As part of her time at Emory, Brusati delivered two lectures: “Vermeer’s Pearls: Reflections on Pictorial Illusion and Disillusion,” in November, and “All Eyes: Fictions of the Eye-Witness in 17th Century Dutch Art.” Each was followed by a colloquium in which Brusati was able to discuss her opinions in a more informal setting.

“The lectures I gave here were extremely helpful,” Brusati said. “I’ve gotten to push my own thinking forward and instigated a lot of conversation with my colleagues. Also it showed me were their work and mine [intersect]. That was important.”

Brusati said she has enjoyed her time on campus. “I’ve led such a charmed life this year,” she said, “teaching one course a semester and not doing much administrative work. And this is a very congenial department.”

Her graduate students in Ann Arbor, though, are never too far away. They frequently contact her by e-mail and often send faxes of dissertation or thesis chapters.

Brusati had planned to work on an introductory text on Vermeer during her time here but has since changed her focus a bit. She has moved her research into an investigation into pictorial and textual discourse of art in the 17th century, of whichVermeer was a crucial part. The idea is not to look just at what was painted in the 1600s, but what was written about those paintings during that time.

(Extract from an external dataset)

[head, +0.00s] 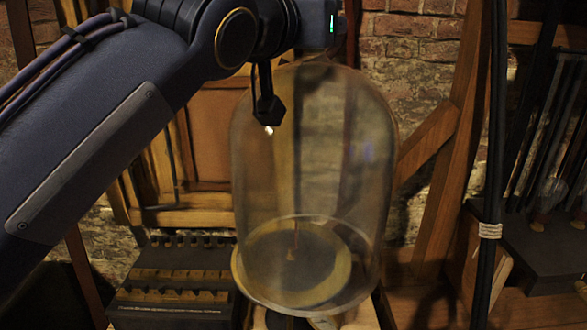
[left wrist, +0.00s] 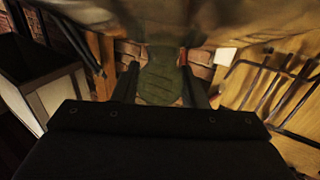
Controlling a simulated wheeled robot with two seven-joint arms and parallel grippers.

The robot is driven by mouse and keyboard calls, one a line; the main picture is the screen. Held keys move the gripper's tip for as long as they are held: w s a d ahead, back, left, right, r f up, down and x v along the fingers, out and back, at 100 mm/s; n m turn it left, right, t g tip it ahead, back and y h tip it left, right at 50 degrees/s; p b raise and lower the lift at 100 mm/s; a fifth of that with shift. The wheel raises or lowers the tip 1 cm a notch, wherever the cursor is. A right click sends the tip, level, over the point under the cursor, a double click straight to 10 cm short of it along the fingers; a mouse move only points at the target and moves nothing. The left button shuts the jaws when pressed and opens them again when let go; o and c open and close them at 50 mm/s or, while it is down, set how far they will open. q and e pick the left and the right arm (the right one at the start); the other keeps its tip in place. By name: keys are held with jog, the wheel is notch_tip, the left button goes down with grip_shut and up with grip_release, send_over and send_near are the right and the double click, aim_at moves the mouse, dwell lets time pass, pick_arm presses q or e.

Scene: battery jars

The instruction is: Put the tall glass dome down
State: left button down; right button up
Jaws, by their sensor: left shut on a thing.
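The tall glass dome (head: 315,165) is clear, with a rounded top and an open round rim, and hangs upright in the middle of the head view. My left gripper (head: 268,112) is at its upper left, shut on the dome; the exact grip is partly hidden by my arm. The left wrist view shows two dark fingers of my gripper (left wrist: 161,92) with a greenish piece between them and blurred glass above. Through the glass I see a round base (head: 245,268) with a dark middle and a pale ring. I cannot tell whether the rim touches it. My right gripper is not in view.
A dark slotted box (head: 175,280) stands left of the dome. Wooden frames lean behind, against a brick wall (head: 415,50). Dark cables (head: 490,180) hang at the right, near a rack (head: 550,140) of dark rods. A lantern-like box (left wrist: 45,75) shows in the left wrist view.

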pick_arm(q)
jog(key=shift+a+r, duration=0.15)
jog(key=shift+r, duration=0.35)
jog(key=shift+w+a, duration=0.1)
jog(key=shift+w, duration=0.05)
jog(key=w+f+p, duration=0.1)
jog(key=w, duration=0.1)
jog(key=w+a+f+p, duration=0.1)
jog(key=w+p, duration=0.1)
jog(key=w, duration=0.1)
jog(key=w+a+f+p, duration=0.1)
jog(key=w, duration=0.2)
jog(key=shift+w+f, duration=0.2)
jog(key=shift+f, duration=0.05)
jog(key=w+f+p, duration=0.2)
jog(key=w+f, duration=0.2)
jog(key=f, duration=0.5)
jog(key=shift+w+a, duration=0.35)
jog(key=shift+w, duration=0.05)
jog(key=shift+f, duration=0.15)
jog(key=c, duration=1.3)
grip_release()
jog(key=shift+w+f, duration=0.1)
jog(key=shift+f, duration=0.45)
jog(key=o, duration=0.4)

Brusati’s second line of research while Corinth professor is that of “the beholden” in Dutch art. Her thinking involves the perspectives of both the eyewitness (the person viewing the painting) and the beholder.

“Until recently, vision has not been regarded as a cultural phenomenon,” she said. “There’s art, and then there’s observation. What’s very clear in the 17th century is an understanding of the artificiality and the pictorial nature of vision.”